We synthesize this emerging literature and provide unified, geophysically realistic estimates of the economic impacts of eight climate tipping points.

Significance:

Tipping points in the climate system are one of the principal reasons for concern about climate change. Climate economists have only recently begun incorporating them in economic models. We synthesize this emerging literature and provide unified, geophysically realistic estimates of the economic impacts of eight climate tipping points with an emphasis on the social cost of carbon, a key policy input.

Abstract:

Climate scientists have long emphasized the importance of climate tipping points like thawing permafrost, ice sheet disintegration, and changes in atmospheric circulation. Yet, save for a few fragmented studies, climate economics has either ignored them or represented them in highly stylized ways.
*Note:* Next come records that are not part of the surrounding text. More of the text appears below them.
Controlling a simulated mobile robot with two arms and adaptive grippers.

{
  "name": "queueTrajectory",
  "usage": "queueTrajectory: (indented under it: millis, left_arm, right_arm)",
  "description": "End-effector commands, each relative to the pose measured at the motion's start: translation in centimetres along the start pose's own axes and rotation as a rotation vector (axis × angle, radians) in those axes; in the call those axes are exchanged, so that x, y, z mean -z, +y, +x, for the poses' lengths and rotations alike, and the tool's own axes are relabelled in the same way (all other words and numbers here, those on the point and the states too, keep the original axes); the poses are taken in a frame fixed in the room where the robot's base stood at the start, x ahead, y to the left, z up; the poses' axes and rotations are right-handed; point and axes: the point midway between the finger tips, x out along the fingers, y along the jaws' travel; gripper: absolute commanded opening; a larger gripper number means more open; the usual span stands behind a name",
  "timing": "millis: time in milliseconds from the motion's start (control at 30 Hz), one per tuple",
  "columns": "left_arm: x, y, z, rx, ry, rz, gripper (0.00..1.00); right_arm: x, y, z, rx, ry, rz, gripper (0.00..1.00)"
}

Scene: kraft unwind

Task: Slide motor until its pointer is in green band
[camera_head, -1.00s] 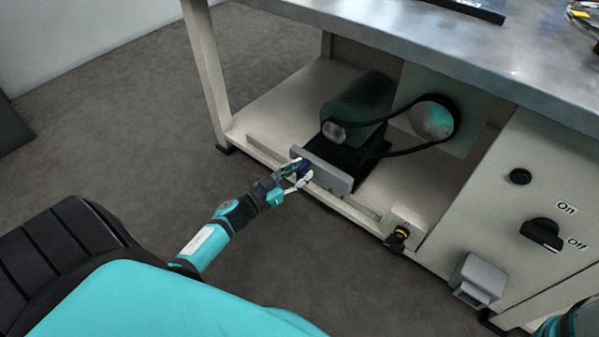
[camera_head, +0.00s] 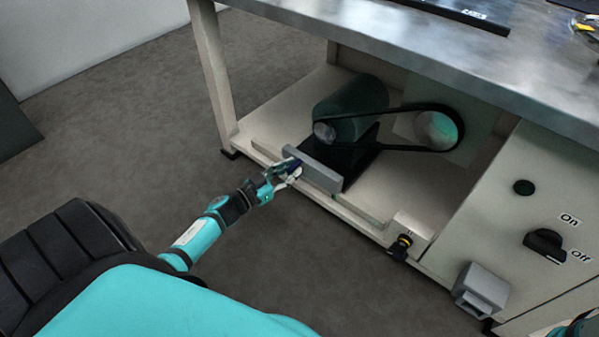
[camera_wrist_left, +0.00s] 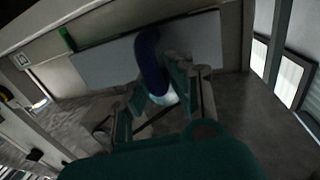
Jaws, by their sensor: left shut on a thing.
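The motor (camera_head: 352,104) is a dark green cylinder with a light pulley (camera_head: 324,132), on a black base (camera_head: 352,158) on the bench's lower shelf. A grey plate (camera_head: 318,172) fronts the base. My left gripper (camera_head: 290,171) is at the plate's left part, shut on a dark blue handle, which shows larger in the left wrist view (camera_wrist_left: 150,62). A green mark (camera_wrist_left: 67,38) shows beside the plate in the wrist view. I cannot make out the pointer or whether it lies in the green band.
A black belt (camera_head: 390,148) loops from the motor pulley to a larger pulley (camera_head: 437,130). An On/Off switch (camera_head: 545,243) is on the right panel.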

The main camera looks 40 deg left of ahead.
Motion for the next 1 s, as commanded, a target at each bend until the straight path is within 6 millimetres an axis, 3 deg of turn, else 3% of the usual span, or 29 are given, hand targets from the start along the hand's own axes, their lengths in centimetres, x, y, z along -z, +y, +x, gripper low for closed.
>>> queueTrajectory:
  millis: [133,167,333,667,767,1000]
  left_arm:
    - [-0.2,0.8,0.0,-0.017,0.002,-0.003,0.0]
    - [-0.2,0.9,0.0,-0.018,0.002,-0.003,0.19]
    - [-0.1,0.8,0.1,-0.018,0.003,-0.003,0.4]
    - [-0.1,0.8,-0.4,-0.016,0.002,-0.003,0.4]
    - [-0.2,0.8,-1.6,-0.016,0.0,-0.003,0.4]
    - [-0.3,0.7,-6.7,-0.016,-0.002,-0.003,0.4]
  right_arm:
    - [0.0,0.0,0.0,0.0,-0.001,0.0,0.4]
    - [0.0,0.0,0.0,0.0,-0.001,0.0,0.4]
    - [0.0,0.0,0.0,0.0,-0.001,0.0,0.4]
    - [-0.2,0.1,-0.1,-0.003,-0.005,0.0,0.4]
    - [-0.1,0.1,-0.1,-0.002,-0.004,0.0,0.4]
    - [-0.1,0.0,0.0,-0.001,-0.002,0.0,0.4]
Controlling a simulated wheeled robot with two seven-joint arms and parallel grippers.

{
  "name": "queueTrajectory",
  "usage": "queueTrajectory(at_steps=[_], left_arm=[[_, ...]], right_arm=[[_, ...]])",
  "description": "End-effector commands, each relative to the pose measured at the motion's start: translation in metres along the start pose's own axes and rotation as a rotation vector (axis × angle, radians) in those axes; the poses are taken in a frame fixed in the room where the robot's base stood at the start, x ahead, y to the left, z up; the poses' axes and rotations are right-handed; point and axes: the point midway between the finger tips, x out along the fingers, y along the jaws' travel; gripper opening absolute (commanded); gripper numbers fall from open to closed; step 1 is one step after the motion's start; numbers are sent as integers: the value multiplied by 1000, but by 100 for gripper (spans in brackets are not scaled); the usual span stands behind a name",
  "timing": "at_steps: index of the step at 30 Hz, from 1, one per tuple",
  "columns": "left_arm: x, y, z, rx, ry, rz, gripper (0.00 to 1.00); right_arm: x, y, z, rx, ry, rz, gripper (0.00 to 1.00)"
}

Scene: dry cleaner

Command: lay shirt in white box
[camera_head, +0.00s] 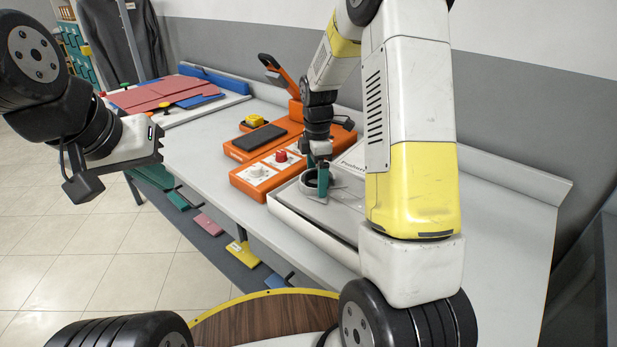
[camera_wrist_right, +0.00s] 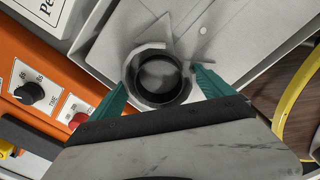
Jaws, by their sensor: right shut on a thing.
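The white box (camera_head: 310,232) lies on the grey counter, its long near wall showing in the head view. The shirt (camera_head: 345,201) is a pale grey folded shape with a raised round collar, and lies flat within the box's walls as far as I can see. In the right wrist view the shirt (camera_wrist_right: 135,45) spreads beyond the dark-lined collar. My right gripper (camera_head: 319,182) is shut on the shirt at its collar, with green fingers (camera_wrist_right: 160,88) on both sides. My right arm hides the box's right part. My left gripper (camera_head: 160,142) is raised at the left; its fingers are not clear.
An orange press (camera_head: 265,145) with knobs and a red button stands left of the box. Red and blue folded pieces (camera_head: 160,95) lie farther back on the counter. A round wooden top with a yellow rim (camera_head: 265,318) is at the bottom.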

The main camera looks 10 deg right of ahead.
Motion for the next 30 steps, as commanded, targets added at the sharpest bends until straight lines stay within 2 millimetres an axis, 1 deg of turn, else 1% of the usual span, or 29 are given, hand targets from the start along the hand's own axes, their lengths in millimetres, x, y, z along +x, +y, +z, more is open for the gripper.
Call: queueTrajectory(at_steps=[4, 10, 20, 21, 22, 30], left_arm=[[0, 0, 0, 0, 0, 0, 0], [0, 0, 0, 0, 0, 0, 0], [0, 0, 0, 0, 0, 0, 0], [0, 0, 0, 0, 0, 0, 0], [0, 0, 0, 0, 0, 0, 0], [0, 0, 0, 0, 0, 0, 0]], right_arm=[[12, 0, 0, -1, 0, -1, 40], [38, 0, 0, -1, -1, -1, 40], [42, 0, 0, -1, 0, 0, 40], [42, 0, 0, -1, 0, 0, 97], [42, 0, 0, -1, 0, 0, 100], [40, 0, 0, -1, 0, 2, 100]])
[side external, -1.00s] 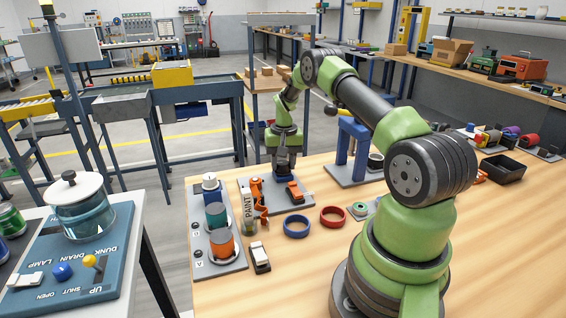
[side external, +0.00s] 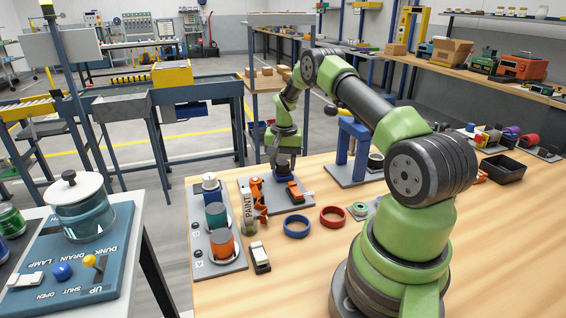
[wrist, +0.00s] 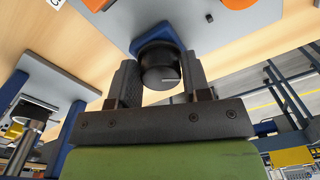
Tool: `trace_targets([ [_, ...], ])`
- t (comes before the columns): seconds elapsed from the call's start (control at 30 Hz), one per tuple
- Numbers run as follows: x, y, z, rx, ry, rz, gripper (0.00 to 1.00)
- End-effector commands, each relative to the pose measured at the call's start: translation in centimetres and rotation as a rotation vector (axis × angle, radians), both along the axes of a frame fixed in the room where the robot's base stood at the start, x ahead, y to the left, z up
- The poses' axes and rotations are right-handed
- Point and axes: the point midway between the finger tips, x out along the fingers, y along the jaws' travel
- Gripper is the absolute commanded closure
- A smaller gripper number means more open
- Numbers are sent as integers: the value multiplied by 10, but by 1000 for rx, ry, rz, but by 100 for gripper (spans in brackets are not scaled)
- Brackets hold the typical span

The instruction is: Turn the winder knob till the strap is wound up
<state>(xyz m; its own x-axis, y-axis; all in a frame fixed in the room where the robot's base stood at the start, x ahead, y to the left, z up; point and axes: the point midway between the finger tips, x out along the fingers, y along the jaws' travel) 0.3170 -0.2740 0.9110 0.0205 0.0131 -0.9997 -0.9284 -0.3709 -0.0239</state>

We provide unified estimates of the economic impacts of all eight climate tipping points covered in the economic literature so far using a meta-analytic integrated assessment model (IAM) with a modular structure. The model includes national-level climate damages from rising temperatures and sea levels for 180 countries, calibrated on detailed econometric evidence and simulation modeling. Collectively, climate tipping points increase the social cost of carbon (SCC) by ∼25% in our main specification. The distribution is positively skewed, however. We estimate an ∼10% chance of climate tipping points more than doubling the SCC. Accordingly, climate tipping points increase global economic risk. A spatial analysis shows that they increase economic losses almost everywhere. The tipping points with the largest effects are dissociation of ocean methane hydrates and thawing permafrost. Most of our numbers are probable underestimates, given that some tipping points, tipping point interactions, and impact channels have not been covered in the literature so far; however, our method of structural meta-analysis means that future modeling of climate tipping points can be integrated with relative ease, and we present a reduced-form tipping points damage function that could be incorporated in other IAMs.

climate tipping points | social cost of carbon | integrated assessment model | climate risk

Full paper: “Economic impacts of tipping points in the climate system” (24 August 2021; PDF; 95-page online appendix).

LSE project homepage; META code via GitHub.

My Bloomberg Green Risky Climate column: “Costly tipping points” (20 August 2021).

Subsequent reply to a letter published in PNAS: “Reply to Keen et al.: Dietz et al. modeling of climate tipping points is informative even if estimates are a probable lower bound” (19 May 2022).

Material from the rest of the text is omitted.